Italian home raid nets artifacts

ROME — Police seized about 1,000 ancient artifacts from a wealthy Italian man’s country house outside Rome that were stolen from one of Emperor Trajan’s villas, prosecutors said Wednesday.

Authorities contend that the artifacts, which were being used to decorate the man’s weekend residence, were ripped off the walls of what is believed to be Trajan’s hunting retreat in Arcinazzo Romano, a town in the countryside outside Rome.

Some were stolen from boxes of fragments that archaeologists had excavated from the villa but had left at the site of the ongoing dig, prosecutors said.

The prosecutors declined to identify the man since they were still probing the theft, but said he was an affluent engineer who used the stolen artifacts to adorn his country home. The suspect was not in police custody as the probe continues.

Pieces of ancient Roman mosaics were inserted into the man’s basement floor and his fireplace and bathroom were decorated with other pieces, authorities said.
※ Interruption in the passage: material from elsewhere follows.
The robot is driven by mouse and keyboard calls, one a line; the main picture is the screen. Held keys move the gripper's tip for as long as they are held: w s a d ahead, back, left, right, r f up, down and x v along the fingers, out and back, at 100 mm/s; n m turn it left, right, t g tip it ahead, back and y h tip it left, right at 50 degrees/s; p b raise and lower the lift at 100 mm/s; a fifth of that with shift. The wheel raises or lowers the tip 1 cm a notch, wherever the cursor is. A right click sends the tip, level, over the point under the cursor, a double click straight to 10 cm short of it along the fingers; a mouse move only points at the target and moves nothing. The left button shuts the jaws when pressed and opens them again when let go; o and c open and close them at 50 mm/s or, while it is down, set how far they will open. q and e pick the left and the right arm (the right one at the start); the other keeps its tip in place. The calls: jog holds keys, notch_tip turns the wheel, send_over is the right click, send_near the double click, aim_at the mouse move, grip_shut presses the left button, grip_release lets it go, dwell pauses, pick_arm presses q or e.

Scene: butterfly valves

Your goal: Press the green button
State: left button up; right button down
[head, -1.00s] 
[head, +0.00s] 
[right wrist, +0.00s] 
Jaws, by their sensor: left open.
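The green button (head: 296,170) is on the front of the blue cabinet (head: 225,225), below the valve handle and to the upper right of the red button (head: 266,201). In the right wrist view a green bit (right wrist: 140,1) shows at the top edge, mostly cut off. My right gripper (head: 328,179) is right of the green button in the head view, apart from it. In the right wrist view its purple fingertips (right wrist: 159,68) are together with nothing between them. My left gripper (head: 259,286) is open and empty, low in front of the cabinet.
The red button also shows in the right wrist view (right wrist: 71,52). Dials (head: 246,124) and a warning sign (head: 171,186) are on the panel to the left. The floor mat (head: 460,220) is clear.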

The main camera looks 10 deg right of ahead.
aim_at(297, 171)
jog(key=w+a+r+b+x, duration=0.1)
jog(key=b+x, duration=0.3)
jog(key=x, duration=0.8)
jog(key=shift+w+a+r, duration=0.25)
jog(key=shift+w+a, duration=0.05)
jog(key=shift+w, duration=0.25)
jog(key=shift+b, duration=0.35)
Many of the artifacts were damaged by glue that he apparently used to stick them to transparent display supports, said Marina Sapelli Ragni, Lazio’s superintendent for archaeology. Restorers would try to repair the damage, she said.

Authorities did not give an exact date for the raid, but indicated it happened more than a year ago. The artifacts had been under study for about a year before experts decided they came from Trajan’s 1st century villa.

The theft from the excavation site dates to 2002. Archaeologists said they realized the artifacts must have come from a royal villa because of the exceptionally fine quality of the decoration. Gilding was usually reserved for the most palatial villas of the ancient Romans.